**SET TASK**
Copy exactly, please, the lines of the data from its start through the line containing "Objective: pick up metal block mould".

[Records of robot episodes]
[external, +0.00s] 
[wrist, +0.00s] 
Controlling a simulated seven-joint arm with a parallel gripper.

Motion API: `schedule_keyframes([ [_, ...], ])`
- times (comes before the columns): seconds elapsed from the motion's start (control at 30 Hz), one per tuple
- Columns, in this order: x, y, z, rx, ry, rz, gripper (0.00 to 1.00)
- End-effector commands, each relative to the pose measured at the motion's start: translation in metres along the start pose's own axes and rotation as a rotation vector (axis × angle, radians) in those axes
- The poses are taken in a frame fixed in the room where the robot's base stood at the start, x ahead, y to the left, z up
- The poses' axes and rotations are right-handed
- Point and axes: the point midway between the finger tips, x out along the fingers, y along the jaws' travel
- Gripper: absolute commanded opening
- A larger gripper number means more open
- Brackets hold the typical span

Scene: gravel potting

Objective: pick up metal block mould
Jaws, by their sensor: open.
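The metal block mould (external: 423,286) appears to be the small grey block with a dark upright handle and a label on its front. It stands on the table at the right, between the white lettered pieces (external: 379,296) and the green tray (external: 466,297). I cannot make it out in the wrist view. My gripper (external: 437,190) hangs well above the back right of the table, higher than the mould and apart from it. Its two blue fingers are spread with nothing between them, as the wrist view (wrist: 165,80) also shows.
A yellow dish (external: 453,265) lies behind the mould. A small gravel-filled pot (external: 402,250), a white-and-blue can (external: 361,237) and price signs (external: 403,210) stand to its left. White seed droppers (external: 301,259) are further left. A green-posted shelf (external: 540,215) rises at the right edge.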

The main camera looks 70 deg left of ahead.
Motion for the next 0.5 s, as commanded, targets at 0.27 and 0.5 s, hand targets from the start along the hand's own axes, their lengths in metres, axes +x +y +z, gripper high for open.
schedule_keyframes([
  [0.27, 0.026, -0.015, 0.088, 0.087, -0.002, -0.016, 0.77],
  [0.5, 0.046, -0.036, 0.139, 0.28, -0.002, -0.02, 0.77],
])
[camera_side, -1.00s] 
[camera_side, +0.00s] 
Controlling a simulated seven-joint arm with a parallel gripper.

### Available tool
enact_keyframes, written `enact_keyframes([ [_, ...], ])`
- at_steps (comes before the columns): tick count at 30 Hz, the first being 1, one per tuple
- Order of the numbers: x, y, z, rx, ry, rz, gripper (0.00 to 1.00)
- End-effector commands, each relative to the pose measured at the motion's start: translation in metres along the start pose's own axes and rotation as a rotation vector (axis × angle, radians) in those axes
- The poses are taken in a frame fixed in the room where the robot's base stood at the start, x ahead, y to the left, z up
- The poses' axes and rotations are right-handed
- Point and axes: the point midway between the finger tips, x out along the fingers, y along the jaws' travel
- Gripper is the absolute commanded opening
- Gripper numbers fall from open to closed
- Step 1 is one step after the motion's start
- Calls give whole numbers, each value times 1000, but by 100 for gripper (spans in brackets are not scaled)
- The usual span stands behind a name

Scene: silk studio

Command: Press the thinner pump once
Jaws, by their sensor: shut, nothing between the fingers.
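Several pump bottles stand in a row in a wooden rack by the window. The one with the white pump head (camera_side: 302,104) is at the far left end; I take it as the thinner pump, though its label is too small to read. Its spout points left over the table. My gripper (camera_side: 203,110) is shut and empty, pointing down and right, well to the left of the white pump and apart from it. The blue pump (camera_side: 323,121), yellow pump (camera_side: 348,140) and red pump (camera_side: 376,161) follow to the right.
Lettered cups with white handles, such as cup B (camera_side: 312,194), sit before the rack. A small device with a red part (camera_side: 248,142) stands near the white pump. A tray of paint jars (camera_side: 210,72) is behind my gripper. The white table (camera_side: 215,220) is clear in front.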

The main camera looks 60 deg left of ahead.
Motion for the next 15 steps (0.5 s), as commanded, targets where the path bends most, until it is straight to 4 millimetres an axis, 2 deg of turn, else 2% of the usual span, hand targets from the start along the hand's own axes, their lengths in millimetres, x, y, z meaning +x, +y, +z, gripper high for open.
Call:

**OUTPUT FOR THIS EXERCISE**
[external, +0.00s] 
[wrist, +0.00s] 
Controlling a simulated seven-joint arm with a parallel gripper.

Motion API: `schedule_keyframes([ [_, ...], ])`
- times (comes before the columns): seconds elapsed from the motion's start (control at 30 Hz), one per tuple
- Columns, in this order: x, y, z, rx, ry, rz, gripper (0.00 to 1.00)
- End-effector commands, each relative to the pose measured at the motion's start: translation in metres along the start pose's own axes and rotation as a rotation vector (axis × angle, radians) in those axes
- The poses are taken in a frame fixed in the room where the robot's base stood at the start, x ahead, y to the left, z up
- The poses' axes and rotations are right-handed
- Point and axes: the point midway between the finger tips, x out along the fingers, y along the jaws' travel
- Gripper: absolute commanded opening
- A larger gripper number means more open
- Brackets hold the typical span

Scene: gravel potting

Objective: pick up metal block mould

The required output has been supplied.